YAGO contains facts about these fact identifiers. For example, YAGO contains
<id_42> <occursSince> "1935-01-08"
<id_42> <occursUntil "1977-08-16"
<id_42> <extractionSource> <http://en.wikipedia.org/Elvis_Presley>
These facts mean that Elvis was a person from the year 1935 to the year 1977, and that this fact was found in Wikipedia.
What is the difference between YAGO and DBpedia?
DBpedia is a community effort to extract structured information from Wikipedia. In this sense, both YAGO and DBpedia share the same goal of generating a structured ontology. The projects differ in their foci. In YAGO, the focus is on precision, the taxonomic structure, and the spatial and temporal dimension.
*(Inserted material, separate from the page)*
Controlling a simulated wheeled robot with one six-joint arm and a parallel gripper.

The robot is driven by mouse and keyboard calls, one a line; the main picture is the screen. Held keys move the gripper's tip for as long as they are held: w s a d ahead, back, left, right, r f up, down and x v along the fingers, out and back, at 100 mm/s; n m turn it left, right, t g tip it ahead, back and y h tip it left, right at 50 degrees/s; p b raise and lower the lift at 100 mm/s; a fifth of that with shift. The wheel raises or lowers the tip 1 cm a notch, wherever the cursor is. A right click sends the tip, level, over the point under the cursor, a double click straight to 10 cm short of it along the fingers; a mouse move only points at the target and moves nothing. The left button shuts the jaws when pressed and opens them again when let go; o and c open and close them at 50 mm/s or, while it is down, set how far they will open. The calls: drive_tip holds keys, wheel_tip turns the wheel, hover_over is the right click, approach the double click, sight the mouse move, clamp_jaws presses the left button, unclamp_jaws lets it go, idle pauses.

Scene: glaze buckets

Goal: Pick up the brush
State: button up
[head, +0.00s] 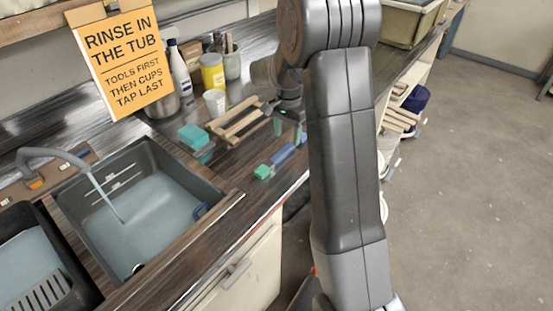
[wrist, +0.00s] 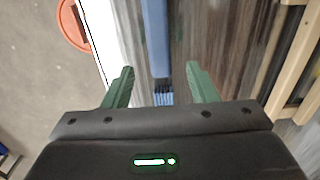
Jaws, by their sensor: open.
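The brush (wrist: 155,40) has a blue handle and pale blue bristles. In the wrist view it lies lengthwise on the dark counter, its bristle end between the two green fingers. My gripper (wrist: 159,70) is open, with a gap on both sides of the brush. In the head view the brush (head: 283,155) lies near the counter's front edge, with a teal block-shaped piece at its near end. My gripper (head: 288,131) is just behind it there, pointing down. I cannot tell exactly how high the fingertips are above the counter.
A wooden rack (head: 238,124) stands beside my gripper, and a teal sponge (head: 193,136) lies left of it. A yellow container (head: 212,73) and a white cup (head: 215,102) stand behind. The sink tub (head: 145,200) with running water is at left. Open floor lies right.

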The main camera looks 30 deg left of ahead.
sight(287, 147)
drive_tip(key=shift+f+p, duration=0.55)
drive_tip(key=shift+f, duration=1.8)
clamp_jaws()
For a detailed comparison of the projects, see Chapter 10.3 of our AI journal paper "YAGO2: A Spatially and Temporally Enhanced Knowledge Base from Wikipedia".
Where can I find more information about YAGO?
Please have a look at our AI journal paper "YAGO2: A Spatially and Temporally Enhanced Knowledge Base from Wikipedia"
How can I access YAGO?
There are several ways to access YAGO:
- Online in person on our Web Interface
- Online through the SPARQL interface
- Offline by downloading the TTL version of YAGO, and loading it into an RDF triple store (e.g., Jena)
- Offline by downloading the TSV version of YAGO, loading it into a database with the script provided at the bottom of the page, and using SQL
How does YAGO link to WordNet?
YAGO includes the WordNet class hierarchy. Each class from WordNet is named wordnet_XXX_YYY in YAGO, where XXX is the name of the concept (e.g., singer), and YYY is the id of the synset in WordNet (e.g., 110599806). In addition, the class is linked by the relation <hasSynsetId> to the id of its synset (in the theme yagoWordnetIds). The synset ids are the ids in the Prolog version of WordNet 3.0. If you remove the preceeding "1", you get the ids in the WordNet database files (WNdb-3.0.tar.gz). WordNet uses different, apparently unrelated, ids in its index files.